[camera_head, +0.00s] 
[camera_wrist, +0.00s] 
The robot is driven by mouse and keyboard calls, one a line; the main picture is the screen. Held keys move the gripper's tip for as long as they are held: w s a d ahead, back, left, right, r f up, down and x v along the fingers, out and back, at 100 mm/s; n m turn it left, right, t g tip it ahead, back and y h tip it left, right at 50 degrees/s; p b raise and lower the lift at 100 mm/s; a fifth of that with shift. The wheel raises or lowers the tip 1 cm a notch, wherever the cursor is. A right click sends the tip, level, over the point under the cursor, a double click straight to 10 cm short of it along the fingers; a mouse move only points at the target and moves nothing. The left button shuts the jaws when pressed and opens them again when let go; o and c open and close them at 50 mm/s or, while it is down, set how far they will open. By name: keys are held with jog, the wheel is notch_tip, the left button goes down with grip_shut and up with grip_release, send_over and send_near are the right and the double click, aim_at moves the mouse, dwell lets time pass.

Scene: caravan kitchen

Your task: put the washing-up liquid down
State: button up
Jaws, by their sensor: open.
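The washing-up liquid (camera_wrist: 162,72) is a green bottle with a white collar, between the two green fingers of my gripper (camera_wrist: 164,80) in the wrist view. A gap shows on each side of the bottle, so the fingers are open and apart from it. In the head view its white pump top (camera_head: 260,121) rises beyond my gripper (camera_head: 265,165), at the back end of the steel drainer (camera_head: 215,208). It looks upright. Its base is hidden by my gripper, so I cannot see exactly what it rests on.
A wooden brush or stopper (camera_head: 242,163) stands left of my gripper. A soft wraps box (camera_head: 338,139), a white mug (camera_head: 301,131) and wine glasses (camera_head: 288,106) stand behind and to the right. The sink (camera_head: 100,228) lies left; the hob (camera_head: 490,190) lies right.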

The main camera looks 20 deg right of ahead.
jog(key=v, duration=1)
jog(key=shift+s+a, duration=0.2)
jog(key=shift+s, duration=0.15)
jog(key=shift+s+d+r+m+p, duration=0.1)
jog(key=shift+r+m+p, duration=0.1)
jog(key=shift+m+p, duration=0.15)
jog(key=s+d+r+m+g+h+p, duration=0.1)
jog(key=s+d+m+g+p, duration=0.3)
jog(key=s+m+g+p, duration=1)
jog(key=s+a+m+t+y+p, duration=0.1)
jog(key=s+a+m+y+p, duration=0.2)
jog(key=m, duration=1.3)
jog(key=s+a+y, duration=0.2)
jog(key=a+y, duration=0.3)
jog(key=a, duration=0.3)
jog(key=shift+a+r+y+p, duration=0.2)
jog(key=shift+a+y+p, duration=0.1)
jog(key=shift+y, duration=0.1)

---

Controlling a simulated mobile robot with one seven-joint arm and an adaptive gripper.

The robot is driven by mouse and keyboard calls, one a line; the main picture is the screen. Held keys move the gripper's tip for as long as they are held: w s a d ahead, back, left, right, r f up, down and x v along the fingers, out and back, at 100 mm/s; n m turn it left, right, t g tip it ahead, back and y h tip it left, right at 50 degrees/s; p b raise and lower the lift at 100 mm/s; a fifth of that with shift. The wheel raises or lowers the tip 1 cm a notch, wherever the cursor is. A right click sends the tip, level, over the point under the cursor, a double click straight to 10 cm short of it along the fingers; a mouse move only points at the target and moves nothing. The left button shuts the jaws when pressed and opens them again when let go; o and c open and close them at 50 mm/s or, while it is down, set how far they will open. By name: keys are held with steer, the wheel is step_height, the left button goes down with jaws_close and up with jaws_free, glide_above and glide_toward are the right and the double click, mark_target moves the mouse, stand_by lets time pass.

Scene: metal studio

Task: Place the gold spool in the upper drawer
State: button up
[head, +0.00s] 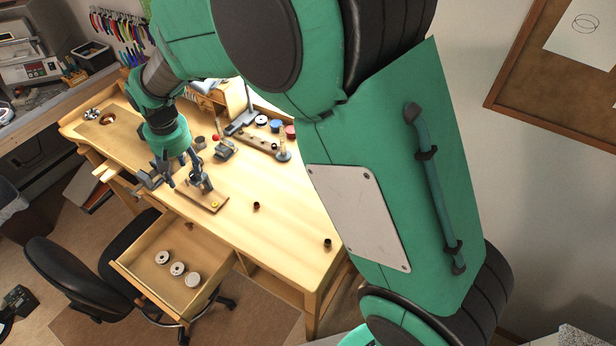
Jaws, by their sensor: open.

● **BRIEF**
Where does the word "Scene" appear in the listing? List each line that holds it.

● **SOLUTION TO THIS PROBLEM**
Scene: caravan kitchen
Scene: metal studio

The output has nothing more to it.